[DATA]
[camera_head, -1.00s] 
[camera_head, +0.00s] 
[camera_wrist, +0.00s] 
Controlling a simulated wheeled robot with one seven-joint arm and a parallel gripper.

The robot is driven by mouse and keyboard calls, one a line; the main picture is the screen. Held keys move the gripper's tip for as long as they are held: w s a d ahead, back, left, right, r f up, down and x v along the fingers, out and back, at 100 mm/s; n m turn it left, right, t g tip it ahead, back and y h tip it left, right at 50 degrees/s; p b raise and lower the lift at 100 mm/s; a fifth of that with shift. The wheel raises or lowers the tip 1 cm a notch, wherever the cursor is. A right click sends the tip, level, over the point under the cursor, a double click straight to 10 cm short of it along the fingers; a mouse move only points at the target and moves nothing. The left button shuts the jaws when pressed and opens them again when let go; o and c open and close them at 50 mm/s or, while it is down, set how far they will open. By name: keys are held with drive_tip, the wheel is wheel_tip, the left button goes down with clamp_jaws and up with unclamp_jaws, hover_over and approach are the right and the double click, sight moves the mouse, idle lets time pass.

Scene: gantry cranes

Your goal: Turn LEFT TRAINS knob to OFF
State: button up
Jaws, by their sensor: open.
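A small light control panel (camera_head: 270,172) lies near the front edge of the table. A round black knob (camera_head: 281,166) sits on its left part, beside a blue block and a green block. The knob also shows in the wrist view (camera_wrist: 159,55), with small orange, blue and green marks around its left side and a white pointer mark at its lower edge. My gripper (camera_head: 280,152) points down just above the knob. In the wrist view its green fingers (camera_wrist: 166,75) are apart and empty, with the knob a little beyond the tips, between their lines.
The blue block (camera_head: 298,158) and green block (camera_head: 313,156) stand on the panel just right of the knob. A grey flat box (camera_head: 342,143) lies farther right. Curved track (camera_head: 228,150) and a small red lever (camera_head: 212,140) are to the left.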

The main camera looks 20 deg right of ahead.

[STATED EXERCISE] Write down every line of the data exactly as it appears above.

[SOLUTION BELOW]
[camera_head, -1.00s] 
[camera_head, +0.00s] 
[camera_wrist, +0.00s] 
Controlling a simulated wheeled robot with one seven-joint arm and a parallel gripper.

The robot is driven by mouse and keyboard calls, one a line; the main picture is the screen. Held keys move the gripper's tip for as long as they are held: w s a d ahead, back, left, right, r f up, down and x v along the fingers, out and back, at 100 mm/s; n m turn it left, right, t g tip it ahead, back and y h tip it left, right at 50 degrees/s; p b raise and lower the lift at 100 mm/s; a fifth of that with shift. The wheel raises or lowers the tip 1 cm a notch, wherever the cursor is. A right click sends the tip, level, over the point under the cursor, a double click straight to 10 cm short of it along the fingers; a mouse move only points at the target and moves nothing. The left button shuts the jaws when pressed and opens them again when let go; o and c open and close them at 50 mm/s or, while it is down, set how far they will open. By name: keys are held with drive_tip, the wheel is wheel_tip, the left button goes down with clamp_jaws and up with unclamp_jaws, hover_over and approach are the right and the double click, sight moves the mouse, idle lets time pass.

Scene: gantry cranes

Your goal: Turn LEFT TRAINS knob to OFF
State: button up
Jaws, by their sensor: open.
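A small light control panel (camera_head: 270,172) lies near the front edge of the table. A round black knob (camera_head: 281,166) sits on its left part, beside a blue block and a green block. The knob also shows in the wrist view (camera_wrist: 159,55), with small orange, blue and green marks around its left side and a white pointer mark at its lower edge. My gripper (camera_head: 280,152) points down just above the knob. In the wrist view its green fingers (camera_wrist: 166,75) are apart and empty, with the knob a little beyond the tips, between their lines.
The blue block (camera_head: 298,158) and green block (camera_head: 313,156) stand on the panel just right of the knob. A grey flat box (camera_head: 342,143) lies farther right. Curved track (camera_head: 228,150) and a small red lever (camera_head: 212,140) are to the left.

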The main camera looks 20 deg right of ahead.

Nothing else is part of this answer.